Les internautes qui fréquentent les forums de discussions
et les communautés virtuelles se comportent pour la plupart selon un
code de conduite, le "netiquette" dite encore "net- étiquette"** qui,
par certains aspects évoque les règles qui régissent les
relations dans les sociétés villageoises. Toute la question est
de savoir si d'un tel village peut émerger une véritable
cité où l'internaute se comporterait en netizen (de net, le
réseau, et citizen, le citoyen). A cet égard, deux visions
s'affrontent : celle des libertaires qui défendent l'idée de
démocratie directe et, avec elle, le respect de la liberté
d'expression; celle, plus réglementariste et interventionniste, qui,
face aux atteintes présumées de la vie privée et
l'existence de serveurs pornographiques ou révisionnistes, prône
le recours à la censure. Qu'en est-il réellement de la
société en réseaux ?
4 thèmes principaux utiles à la description et
à la compréhension de la société en réseaux
peuvent être dégagés :
1) la nouvelle révolution technique / naissance de la
société de l'information;
2) la mondialisation de l'économie;
3) leurs effets conjoints sur les conditions de travail et sur la
vie sociale;
4) les transformations d'une culture dominée par les
médias et où sont modifiées profondément nos
représentations du temps et de l'espace.
La naissance de la société en réseaux ne va
pas sans discours utopiques sur les bouleversements sociaux dont la mise en
oeuvre de nouveaux médias, à base de réseaux, est
porteuse. Participant à la mobilisation des acteurs, les mythes
contribuent également à l'élaboration des concepts,
à la construction et à la diffusion des techniques
elles-mêmes.
"Les utopies, écrivait Lamartine, ne sont souvent que
des vérités prématurées".
Les utopies communicationnelles font partie des processus de
développement des nouveaux médias.
Techniques et sociales, elles accompagnent le projet technique
pendant sa conception et sa diffusion.
Les discours utopiques qui accompagnent alors le projet sont des
ressources disponibles aux acteurs et peuvent même les guider, tout comme
les phénomènes physiques connus ou les pratiques sociales
existantes.
La communication* est un véritable système
d'idées et de valeurs qui prend son origine première aux
Etats-Unis dès 1942 et au-delà avec Norbert Wiener et les
inventeurs de la cybernétique. Le nouveau paradigme qui s'élabore
décrit alors l'homme comme fondamentalement définissable par la
somme des relations qu'il entretient, des informations qu'il échange.

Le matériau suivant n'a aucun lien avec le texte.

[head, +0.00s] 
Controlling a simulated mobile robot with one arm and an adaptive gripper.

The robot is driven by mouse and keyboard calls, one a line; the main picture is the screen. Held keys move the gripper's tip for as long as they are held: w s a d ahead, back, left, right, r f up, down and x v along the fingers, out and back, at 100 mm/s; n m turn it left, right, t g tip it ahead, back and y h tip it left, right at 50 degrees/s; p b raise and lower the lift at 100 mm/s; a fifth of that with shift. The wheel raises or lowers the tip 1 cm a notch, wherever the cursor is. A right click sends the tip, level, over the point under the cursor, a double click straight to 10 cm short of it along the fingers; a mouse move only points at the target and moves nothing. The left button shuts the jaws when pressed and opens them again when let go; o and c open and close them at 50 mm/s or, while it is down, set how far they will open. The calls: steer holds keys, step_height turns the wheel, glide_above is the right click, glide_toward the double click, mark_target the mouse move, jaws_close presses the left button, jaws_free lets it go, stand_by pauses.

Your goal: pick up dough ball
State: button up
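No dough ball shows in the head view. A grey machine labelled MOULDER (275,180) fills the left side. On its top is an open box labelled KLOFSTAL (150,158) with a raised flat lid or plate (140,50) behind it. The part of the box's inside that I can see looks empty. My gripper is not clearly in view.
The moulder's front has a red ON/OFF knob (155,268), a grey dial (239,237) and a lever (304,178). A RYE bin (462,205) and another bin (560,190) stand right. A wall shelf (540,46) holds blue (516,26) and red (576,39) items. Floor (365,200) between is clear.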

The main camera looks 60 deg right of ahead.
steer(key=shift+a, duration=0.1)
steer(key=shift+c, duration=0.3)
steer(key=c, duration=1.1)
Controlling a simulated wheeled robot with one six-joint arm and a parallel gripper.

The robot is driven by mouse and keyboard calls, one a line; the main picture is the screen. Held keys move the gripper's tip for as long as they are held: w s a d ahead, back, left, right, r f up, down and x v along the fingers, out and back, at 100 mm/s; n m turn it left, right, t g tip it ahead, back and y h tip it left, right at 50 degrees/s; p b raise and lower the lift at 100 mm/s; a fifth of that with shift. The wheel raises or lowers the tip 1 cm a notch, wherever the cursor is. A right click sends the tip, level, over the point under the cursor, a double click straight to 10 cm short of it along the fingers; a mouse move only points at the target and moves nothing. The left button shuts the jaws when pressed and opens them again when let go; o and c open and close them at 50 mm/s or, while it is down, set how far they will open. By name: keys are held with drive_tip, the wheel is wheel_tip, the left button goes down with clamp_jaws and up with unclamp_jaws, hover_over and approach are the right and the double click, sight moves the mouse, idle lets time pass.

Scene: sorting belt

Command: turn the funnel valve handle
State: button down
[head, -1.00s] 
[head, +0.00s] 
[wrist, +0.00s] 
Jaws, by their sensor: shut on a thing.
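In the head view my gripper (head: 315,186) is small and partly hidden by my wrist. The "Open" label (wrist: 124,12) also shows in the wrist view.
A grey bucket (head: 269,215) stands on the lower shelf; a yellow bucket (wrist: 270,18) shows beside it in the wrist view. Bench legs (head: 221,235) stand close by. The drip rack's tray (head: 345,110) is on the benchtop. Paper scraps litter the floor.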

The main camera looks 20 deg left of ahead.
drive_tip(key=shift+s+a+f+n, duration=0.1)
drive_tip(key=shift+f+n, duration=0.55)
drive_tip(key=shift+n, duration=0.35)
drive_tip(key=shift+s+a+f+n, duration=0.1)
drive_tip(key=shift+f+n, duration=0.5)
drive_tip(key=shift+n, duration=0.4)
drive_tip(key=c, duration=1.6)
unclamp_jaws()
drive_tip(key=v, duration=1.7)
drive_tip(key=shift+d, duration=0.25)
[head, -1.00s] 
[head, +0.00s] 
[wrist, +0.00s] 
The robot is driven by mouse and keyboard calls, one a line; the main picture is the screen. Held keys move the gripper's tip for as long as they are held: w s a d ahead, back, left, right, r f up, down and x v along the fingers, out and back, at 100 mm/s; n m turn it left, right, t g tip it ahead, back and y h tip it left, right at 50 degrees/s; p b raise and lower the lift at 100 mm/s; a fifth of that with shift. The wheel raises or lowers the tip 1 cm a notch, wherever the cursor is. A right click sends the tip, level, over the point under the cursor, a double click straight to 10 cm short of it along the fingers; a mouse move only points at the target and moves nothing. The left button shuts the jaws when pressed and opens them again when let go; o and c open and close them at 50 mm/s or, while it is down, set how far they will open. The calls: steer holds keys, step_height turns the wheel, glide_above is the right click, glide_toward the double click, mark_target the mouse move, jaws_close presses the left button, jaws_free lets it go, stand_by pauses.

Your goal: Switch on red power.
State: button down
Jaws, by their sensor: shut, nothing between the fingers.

Théorie scientifique mais surtout utopie au sens fort du terme. La
"société de communication" et l'Homo communicans que
décrit Wiener bien avant McLuhan constituent une réaction contre
les idées de nature sur lesquelles ont fleuri aux XIX
ème et
XX ème siècles toutes les
idéologies de l'exclusion.
La nouvelle utopie prend appui sur l'imaginaire de l'ordinateur,
l'idéologie de la technique et l'imaginaire des réseaux tel qu'il
est décrit par Pierre Musso, qui analyse sa mise en place depuis la
matrice des utopies modernes imaginée par Saint-Simon. Elle a aussi des
effets pervers, par exemple la programmation neurolinguistique qui n'a
guère de fondement scientifique.
"L'imagination sociale passe par des périodes chaudes
qui se caractérisent par un échange particulièrement
intense entre le réel et les phantasmes, par une pression plus grande de
l'imaginaire sur la manière de vivre le quotidien, par des explosions de
passions et de désirs", Bronislaw Baczko.
5.1 Nouvelle
révolution technique et naissance de la société de
l'information :
Cette société en réseau a été
construite à partir de deux ressources principales, la connaissance et
l'adaptabilité des entreprises qui a permis aux innovations
d'imprégner rapidement le tissu de l'économie.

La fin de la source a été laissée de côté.